Data for the task:
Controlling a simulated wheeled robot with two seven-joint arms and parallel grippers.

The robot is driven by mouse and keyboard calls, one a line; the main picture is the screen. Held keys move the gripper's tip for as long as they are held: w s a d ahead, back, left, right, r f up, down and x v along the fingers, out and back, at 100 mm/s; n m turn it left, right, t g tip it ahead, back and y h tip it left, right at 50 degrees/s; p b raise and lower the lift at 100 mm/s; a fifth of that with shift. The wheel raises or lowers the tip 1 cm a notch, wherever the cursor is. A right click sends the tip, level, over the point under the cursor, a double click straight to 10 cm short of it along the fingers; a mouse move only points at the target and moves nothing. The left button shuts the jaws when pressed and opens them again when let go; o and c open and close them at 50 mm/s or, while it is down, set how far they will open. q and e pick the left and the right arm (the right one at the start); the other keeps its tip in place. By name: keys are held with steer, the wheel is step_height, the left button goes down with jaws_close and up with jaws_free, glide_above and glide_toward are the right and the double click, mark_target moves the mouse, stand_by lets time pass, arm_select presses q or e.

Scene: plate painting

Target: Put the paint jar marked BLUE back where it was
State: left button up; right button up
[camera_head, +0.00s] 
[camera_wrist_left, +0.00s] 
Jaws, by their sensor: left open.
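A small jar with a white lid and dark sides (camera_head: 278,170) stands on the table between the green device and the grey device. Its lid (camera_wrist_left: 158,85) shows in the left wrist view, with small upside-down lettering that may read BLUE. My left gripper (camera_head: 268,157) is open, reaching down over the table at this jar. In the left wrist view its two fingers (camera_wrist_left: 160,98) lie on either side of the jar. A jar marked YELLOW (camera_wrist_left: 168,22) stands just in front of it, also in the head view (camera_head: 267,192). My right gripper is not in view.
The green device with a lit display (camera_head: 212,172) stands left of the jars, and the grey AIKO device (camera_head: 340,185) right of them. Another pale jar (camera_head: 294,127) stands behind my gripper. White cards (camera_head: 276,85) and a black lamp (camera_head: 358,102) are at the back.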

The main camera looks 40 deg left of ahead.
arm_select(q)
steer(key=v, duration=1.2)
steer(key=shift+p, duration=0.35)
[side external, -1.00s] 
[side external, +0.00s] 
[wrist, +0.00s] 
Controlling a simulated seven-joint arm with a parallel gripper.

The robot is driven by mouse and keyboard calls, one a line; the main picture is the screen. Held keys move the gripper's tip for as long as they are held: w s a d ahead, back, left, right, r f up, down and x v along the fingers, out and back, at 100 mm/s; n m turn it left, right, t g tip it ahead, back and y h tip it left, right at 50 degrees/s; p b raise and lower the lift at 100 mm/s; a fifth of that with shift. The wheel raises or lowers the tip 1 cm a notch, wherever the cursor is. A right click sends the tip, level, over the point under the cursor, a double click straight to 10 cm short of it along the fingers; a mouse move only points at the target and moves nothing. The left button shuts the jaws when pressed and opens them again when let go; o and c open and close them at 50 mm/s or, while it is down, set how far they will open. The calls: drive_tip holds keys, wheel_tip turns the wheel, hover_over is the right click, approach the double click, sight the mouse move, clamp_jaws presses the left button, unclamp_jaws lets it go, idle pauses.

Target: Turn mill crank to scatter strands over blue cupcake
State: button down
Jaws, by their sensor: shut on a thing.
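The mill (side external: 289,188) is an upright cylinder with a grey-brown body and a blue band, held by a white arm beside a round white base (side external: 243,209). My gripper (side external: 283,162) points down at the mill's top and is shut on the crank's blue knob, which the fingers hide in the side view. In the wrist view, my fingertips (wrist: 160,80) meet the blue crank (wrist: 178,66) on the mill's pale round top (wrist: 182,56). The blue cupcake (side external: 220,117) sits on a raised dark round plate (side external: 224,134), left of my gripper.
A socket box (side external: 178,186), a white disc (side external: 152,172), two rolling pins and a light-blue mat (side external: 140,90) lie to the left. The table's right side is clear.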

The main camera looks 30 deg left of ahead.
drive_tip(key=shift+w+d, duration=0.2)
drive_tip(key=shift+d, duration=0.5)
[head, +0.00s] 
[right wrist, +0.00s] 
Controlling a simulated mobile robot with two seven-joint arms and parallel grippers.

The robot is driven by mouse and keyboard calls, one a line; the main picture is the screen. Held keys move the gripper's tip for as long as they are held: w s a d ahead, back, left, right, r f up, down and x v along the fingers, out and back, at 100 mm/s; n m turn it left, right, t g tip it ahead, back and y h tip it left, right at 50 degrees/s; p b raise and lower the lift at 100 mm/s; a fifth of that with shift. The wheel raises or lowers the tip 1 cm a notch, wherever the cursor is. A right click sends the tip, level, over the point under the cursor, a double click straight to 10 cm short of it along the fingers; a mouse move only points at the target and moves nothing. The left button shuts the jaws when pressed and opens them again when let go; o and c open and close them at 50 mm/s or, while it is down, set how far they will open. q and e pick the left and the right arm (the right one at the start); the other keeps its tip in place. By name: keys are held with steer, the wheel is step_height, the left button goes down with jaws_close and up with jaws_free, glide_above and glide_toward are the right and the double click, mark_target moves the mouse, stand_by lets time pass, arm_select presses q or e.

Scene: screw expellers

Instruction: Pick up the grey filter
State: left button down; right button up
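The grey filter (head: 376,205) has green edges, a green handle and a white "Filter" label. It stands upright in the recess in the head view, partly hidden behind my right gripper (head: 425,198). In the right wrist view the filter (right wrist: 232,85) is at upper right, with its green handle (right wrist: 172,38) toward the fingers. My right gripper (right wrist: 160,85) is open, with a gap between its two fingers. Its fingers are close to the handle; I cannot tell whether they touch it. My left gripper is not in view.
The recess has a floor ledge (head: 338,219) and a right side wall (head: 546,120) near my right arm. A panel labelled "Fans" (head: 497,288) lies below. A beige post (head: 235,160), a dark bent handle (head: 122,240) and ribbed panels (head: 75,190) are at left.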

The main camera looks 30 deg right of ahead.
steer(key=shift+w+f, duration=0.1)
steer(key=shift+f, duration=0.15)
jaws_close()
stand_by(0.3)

Task directions:
Repeat the span of lines that opens with the line holding "The main camera looks 30 deg left of ahead." and closes with the line holding "Instruction: Pick up the grey filter", exactly as it stands.

Response to the task:
The main camera looks 30 deg left of ahead.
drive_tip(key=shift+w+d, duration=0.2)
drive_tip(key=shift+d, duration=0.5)
[head, +0.00s] 
[right wrist, +0.00s] 
Controlling a simulated mobile robot with two seven-joint arms and parallel grippers.

The robot is driven by mouse and keyboard calls, one a line; the main picture is the screen. Held keys move the gripper's tip for as long as they are held: w s a d ahead, back, left, right, r f up, down and x v along the fingers, out and back, at 100 mm/s; n m turn it left, right, t g tip it ahead, back and y h tip it left, right at 50 degrees/s; p b raise and lower the lift at 100 mm/s; a fifth of that with shift. The wheel raises or lowers the tip 1 cm a notch, wherever the cursor is. A right click sends the tip, level, over the point under the cursor, a double click straight to 10 cm short of it along the fingers; a mouse move only points at the target and moves nothing. The left button shuts the jaws when pressed and opens them again when let go; o and c open and close them at 50 mm/s or, while it is down, set how far they will open. q and e pick the left and the right arm (the right one at the start); the other keeps its tip in place. By name: keys are held with steer, the wheel is step_height, the left button goes down with jaws_close and up with jaws_free, glide_above and glide_toward are the right and the double click, mark_target moves the mouse, stand_by lets time pass, arm_select presses q or e.

Scene: screw expellers

Instruction: Pick up the grey filter

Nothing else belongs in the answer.